**Task to complete:** In how many lines of the data does the word "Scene" appear? Give the number by itself.

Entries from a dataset
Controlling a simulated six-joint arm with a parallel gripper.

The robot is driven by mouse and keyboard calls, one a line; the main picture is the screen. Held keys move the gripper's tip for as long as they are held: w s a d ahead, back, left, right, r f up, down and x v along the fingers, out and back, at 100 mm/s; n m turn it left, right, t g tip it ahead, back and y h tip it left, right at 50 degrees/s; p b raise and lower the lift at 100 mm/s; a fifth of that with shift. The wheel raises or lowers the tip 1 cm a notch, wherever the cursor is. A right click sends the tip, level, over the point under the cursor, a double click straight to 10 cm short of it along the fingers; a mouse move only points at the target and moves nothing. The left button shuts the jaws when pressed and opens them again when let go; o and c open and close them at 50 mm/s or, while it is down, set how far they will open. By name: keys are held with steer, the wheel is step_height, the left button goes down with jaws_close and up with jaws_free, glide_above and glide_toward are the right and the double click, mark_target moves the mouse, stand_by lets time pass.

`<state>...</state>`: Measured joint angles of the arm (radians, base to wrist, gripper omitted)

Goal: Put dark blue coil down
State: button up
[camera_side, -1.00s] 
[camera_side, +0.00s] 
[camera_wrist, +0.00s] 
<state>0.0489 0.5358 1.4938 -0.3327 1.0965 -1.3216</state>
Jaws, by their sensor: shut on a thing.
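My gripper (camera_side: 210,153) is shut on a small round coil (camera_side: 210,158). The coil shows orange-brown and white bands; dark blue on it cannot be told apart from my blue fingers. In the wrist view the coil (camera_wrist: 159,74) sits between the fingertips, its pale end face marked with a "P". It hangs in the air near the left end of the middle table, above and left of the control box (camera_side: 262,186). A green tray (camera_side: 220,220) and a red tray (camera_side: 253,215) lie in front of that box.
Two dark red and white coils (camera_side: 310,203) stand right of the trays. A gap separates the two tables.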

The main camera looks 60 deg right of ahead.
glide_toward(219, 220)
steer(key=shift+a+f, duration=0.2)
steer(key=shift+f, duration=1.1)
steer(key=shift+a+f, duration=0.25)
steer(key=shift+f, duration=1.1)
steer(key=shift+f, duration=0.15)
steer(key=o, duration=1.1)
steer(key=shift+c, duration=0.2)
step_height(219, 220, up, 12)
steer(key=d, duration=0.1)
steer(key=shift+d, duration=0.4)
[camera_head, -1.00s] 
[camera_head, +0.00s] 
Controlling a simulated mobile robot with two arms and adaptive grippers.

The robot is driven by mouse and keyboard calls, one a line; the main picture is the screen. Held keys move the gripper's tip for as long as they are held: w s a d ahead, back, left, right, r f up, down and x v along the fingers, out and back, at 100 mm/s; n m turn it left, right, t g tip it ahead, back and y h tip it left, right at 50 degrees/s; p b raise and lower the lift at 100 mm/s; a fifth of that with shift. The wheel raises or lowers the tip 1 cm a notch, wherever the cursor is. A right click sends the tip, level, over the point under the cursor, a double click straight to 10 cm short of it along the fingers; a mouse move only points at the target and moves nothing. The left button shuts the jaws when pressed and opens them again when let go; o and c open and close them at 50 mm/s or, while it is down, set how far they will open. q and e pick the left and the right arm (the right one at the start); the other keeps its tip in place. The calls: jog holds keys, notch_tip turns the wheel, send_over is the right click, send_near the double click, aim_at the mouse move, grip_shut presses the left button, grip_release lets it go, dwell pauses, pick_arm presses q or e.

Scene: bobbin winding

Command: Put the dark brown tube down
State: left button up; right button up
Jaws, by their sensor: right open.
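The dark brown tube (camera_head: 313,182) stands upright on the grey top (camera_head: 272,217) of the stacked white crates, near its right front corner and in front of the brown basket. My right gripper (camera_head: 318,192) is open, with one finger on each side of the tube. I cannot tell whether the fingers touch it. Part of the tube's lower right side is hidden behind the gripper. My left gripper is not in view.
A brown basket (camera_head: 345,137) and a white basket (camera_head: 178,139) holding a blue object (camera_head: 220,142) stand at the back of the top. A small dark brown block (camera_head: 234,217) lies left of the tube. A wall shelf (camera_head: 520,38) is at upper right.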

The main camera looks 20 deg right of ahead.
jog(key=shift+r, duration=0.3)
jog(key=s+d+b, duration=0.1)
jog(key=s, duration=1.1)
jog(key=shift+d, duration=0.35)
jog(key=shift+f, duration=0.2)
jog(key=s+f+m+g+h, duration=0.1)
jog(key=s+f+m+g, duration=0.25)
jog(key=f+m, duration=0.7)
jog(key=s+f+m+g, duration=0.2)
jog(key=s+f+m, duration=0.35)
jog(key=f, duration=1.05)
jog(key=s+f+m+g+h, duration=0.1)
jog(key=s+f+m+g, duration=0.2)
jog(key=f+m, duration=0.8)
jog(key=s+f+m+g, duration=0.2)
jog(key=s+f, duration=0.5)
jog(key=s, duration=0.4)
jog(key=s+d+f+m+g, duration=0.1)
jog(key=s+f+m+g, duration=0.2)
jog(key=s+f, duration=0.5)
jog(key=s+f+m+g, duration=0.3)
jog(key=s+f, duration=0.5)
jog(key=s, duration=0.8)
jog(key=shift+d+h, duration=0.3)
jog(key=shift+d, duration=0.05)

--

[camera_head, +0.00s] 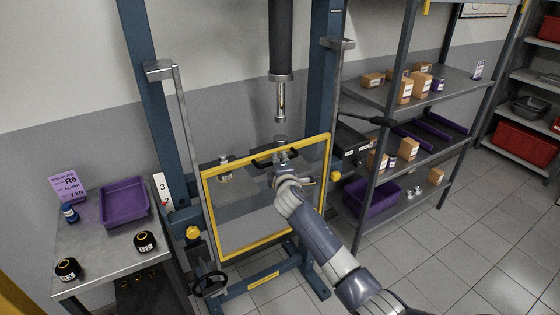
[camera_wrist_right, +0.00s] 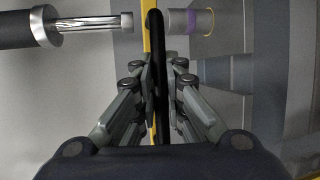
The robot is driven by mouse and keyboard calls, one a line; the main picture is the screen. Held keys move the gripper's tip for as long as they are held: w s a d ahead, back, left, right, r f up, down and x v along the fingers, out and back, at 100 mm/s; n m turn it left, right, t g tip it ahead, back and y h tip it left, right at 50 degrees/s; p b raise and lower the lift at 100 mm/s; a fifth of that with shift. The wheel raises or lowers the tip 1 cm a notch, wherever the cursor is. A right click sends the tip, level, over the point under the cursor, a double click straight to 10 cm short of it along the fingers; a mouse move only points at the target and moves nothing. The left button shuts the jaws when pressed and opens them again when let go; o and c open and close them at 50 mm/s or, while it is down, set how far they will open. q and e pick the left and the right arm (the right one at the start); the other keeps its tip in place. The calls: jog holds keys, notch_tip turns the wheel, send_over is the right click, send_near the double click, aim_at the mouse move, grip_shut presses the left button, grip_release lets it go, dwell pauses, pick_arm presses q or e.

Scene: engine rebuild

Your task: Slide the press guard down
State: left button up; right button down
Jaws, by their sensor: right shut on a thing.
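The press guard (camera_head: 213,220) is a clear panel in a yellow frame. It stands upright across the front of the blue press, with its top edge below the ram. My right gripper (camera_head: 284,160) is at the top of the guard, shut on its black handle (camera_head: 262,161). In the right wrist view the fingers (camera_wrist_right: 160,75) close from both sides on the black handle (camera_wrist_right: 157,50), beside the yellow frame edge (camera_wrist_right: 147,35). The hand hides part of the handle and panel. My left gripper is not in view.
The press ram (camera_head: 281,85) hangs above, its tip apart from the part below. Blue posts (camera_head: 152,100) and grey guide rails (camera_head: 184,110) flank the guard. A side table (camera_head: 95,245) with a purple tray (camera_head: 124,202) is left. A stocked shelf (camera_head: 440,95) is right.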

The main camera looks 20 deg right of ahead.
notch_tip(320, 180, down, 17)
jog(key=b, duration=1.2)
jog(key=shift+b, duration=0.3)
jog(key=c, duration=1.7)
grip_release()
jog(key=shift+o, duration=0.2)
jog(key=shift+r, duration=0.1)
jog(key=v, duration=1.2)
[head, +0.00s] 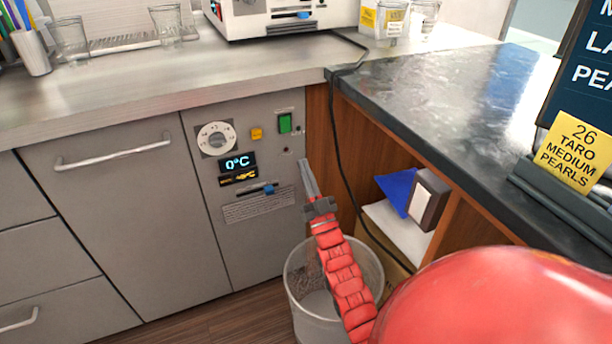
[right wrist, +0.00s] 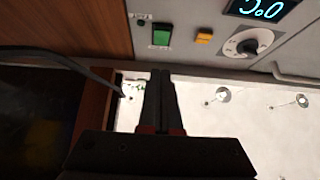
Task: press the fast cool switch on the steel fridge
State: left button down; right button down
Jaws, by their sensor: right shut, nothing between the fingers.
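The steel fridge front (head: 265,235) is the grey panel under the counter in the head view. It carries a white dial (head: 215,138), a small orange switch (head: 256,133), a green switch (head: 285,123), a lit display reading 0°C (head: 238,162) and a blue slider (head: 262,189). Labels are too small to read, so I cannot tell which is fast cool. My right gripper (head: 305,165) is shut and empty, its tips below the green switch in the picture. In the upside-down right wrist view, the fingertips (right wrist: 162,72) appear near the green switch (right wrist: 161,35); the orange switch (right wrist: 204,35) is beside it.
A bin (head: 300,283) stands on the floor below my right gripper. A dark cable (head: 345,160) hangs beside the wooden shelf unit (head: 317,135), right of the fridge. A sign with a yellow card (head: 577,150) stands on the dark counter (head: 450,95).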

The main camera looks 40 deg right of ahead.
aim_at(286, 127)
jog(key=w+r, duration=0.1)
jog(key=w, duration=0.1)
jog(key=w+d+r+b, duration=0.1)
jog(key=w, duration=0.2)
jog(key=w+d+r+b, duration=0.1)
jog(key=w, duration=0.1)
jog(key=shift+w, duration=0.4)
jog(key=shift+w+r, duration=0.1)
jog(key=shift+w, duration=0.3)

* * *

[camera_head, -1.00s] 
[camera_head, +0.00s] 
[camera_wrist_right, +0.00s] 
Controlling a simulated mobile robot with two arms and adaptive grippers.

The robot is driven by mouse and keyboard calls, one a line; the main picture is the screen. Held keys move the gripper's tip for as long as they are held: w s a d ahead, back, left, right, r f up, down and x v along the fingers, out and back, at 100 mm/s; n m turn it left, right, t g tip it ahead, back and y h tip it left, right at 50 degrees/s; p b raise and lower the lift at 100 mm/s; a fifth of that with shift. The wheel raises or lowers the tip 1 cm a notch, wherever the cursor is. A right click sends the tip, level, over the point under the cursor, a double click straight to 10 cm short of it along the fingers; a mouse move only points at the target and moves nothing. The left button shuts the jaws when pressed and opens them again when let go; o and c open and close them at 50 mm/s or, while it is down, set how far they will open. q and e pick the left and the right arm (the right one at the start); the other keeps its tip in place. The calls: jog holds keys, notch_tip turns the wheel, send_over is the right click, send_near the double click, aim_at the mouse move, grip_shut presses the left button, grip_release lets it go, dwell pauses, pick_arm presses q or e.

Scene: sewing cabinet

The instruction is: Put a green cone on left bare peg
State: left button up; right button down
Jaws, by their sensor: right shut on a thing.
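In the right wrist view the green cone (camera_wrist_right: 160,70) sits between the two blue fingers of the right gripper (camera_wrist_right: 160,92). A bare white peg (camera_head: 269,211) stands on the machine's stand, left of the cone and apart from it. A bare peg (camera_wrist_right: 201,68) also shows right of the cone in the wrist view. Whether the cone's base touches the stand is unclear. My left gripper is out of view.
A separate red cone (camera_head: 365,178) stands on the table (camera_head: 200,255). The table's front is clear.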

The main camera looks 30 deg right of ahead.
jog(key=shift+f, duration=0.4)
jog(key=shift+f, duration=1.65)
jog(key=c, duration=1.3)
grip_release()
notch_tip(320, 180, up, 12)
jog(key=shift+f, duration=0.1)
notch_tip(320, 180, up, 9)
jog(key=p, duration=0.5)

**Written reply:** 3